When buying tents, you’ll generally get what you pay for. Here are three that have proven themselves:

Eureka! Timberline: Troop 18 has been using several of these four-man tents year-round, under all conditions,  for almost a decade.  Some of the outfitters in Ely, MN used to supply Timberlines for winter outfitting, Patterson says.

“I’ve probably done more camping overall in my four-man Timberline than all of the rest of them put together,” he said.  “The four- man outfitter has a built-on vestibule and plenty of room for two.”

Sierra Designs Extreme:  This is Patterson’s favorite winter camping tent, for all the reasons listed above. This is his specialized winter camping tent.

Eureka! Tetragon 5: I bought a Tetragon about nine years ago. It was inexpensive, and has served me well over at least 80 nights of camping under all conditions. Since I can  generally find a place to pitch my shelter out of the wind, the lack of a vestibule has not proven to be a problem. In a couple of instances, I dug down into a drift and built a snow block wall to break the wind.

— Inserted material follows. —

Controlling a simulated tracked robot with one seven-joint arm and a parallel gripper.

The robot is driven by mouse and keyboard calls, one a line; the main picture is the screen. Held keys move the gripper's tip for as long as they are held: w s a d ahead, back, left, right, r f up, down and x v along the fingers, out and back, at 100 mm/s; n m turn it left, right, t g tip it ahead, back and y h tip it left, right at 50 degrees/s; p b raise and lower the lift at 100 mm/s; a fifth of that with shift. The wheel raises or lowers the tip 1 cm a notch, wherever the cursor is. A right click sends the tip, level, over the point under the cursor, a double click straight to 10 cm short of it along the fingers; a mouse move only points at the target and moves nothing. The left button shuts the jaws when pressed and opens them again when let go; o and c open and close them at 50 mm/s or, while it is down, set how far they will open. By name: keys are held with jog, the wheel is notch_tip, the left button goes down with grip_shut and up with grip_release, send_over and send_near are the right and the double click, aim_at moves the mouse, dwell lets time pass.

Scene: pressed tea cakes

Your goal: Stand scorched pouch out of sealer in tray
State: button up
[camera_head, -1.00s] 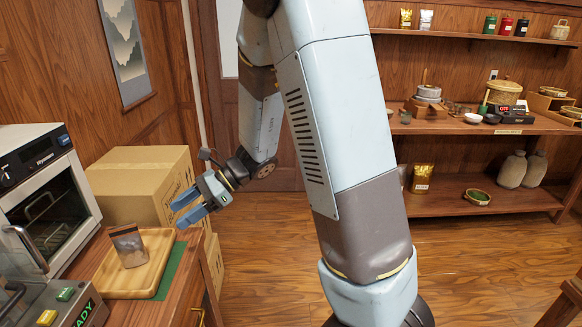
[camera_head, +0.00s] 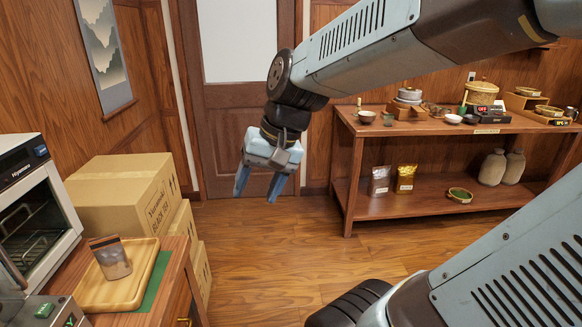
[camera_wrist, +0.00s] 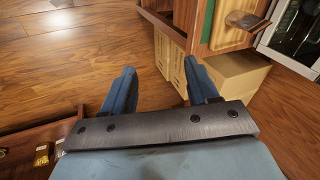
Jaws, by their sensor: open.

But regardless of where you are, before pitching any tent, the first step is to get out of the wind.

“It doesn’t really make much difference what tent you use if you can get down in a sheltered area,” Patterson said,  “and not subject to a howling gale.”

That might mean digging down into a snow drift, or finding a thicket that will break the wind. In some instances, a tarp over a snow trench might be the warmest choice!

Here’s probably the most important point about buying a winter tent, according to Patterson:

“If you only have one tent, buy your tent for what you’re going to encounter 90% of the time,” he said.  “Learn and develop techniques for dealing with extreme conditions when you encounter them.  If you can afford an extra tent, get a specialized one for those extreme conditions.”

Picking the best four-season tent for your needs is not easy. But give your needs some thought and check out a lot of  different designs. If you want the “perfect tent” it’ll take some looking.